Wednesday, April 30, 2008

Humanists agree religion can be ‘a social evil’

Humanists agree religion can be ‘a social evil’. The British Humanist Association (BHA) has today welcomed a report by the Joseph Rowntree Foundation that found deep concern about the damage that religion does to British society. The study consulted 3500 people about their views on modern Britain and found that alongside poverty, consumerism and drug abuse, religion is thought of as a social evil. While some respondents thought that the decline in religion has weakened morality, most were worried about religious irrationality, the influence of religion on politics or the ways in which religion undermines social cohesion.

Andrew Copson, Director of Education and Public Affairs for the BHA said: ‘It comes as no surprise to us that the public are angered when they see faith schools separating their communities or unelected bishops sitting in the House of Lords. We agree with dominant opinion in the survey which argued that it is not just a tiny minority of extremists who do damage in the name of religion; it is all those who seek to exempt religion from the rules which govern the rest of society.’

Religion is ‘the new social evil’

A CHARITY set up by an ardent Christian to fight slavery and the opium trade has identified a new social evil of the 21st century - religion.

A poll by the Joseph Rowntree Foundation uncovered a widespread belief that faith - not just in its extreme form - was intolerant, irrational and used to justify persecution.

Pollsters asked 3,500 people what they considered to be the worst blights on modern society, updating a list drawn up by Rowntree, a Quaker, 104 years ago.

The responses may well have dismayed him.

The researchers found that the “dominant opinion” was that religion was a “social evil”.

Many participants said religion divided society, fuelled intolerance and spawned “irrational” educational and other policies.

One said: “Faith in supernatural phenomena inspires hatred and prejudice throughout the world, and is commonly used as justification for persecution of women, gays and people who do not have faith.”

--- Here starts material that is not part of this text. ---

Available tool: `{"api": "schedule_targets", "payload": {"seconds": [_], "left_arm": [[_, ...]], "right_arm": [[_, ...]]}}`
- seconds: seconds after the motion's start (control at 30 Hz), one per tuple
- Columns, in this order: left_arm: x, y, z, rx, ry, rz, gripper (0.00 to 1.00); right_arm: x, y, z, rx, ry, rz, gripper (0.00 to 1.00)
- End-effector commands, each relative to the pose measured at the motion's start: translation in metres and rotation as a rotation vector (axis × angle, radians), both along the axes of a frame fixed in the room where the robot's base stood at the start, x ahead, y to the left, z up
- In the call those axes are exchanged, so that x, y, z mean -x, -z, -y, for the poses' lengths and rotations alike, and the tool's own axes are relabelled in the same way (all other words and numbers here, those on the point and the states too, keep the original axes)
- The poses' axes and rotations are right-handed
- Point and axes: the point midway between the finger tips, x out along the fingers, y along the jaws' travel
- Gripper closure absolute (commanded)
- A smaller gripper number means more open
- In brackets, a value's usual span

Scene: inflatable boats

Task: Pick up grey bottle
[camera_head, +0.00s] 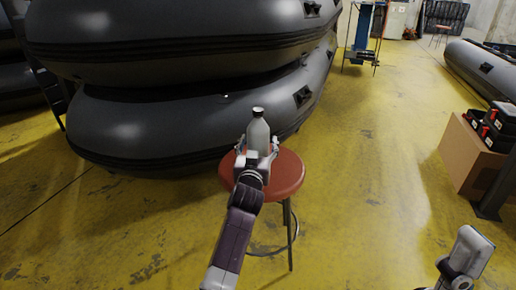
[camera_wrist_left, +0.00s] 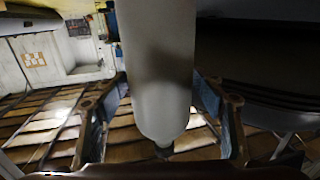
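The grey bottle (camera_head: 258,135) has a black cap and stands upright over the round red-brown stool (camera_head: 290,172); my gripper hides its base. My left gripper (camera_head: 257,146) reaches it from the near side, with one finger on each side of the bottle. In the left wrist view the bottle (camera_wrist_left: 158,70) fills the middle between the two fingers (camera_wrist_left: 160,105). The fingers look spread, with narrow gaps beside the bottle; firm contact does not show. Part of my right arm (camera_head: 466,256) shows at the lower right, and its fingers cannot be made out.
Stacked dark inflatable boats (camera_head: 180,125) stand close behind the stool. A cardboard box (camera_head: 470,160) with black and red items (camera_head: 497,122) is at the right, below another boat (camera_head: 484,68). A blue stand (camera_head: 363,35) is at the back. The yellow floor right of the stool is clear.

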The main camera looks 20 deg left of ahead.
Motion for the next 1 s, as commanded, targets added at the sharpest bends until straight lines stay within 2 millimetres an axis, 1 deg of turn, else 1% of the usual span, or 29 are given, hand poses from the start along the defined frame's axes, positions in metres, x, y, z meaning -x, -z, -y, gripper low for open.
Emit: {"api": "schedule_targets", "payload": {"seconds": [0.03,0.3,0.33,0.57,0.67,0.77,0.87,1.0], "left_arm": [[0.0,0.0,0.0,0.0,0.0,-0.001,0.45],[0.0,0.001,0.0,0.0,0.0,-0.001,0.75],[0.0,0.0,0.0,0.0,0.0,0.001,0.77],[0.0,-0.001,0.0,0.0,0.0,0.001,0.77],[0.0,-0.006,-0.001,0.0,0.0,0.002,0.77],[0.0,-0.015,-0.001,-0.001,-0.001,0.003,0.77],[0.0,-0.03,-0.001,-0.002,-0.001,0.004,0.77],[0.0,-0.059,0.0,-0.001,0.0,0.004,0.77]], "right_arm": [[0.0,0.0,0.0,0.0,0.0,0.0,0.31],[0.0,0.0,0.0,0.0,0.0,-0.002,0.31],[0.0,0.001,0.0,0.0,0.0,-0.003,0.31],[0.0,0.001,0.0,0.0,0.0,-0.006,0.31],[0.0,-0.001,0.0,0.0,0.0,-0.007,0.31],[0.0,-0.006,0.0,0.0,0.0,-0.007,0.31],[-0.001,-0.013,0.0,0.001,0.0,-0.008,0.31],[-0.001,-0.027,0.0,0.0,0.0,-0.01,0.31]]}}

Many respondents called for state funding of church schools to be ended.

The findings contrast with Rowntree’s “scourges of humanity”, which included poverty, war, slavery, intemperance, the opium trade, impurity and gambling.

Poverty and drugs remain, but are joined by issues such as family breakdown, young people’s behaviour and fears over immigration.

Tom Butler, the Bishop of Southwark, rejected the indictment of faith. He said: “People meeting together, week after week, for worship, support and education in church, synagogue, temple, gurdwara and mosque can not only help people build local community but can teach children to become good citizens.”

However, Terry Sanderson, president of the National Secular Society, said he was “extremely pleased”. “Britain has had it with religion,” he said.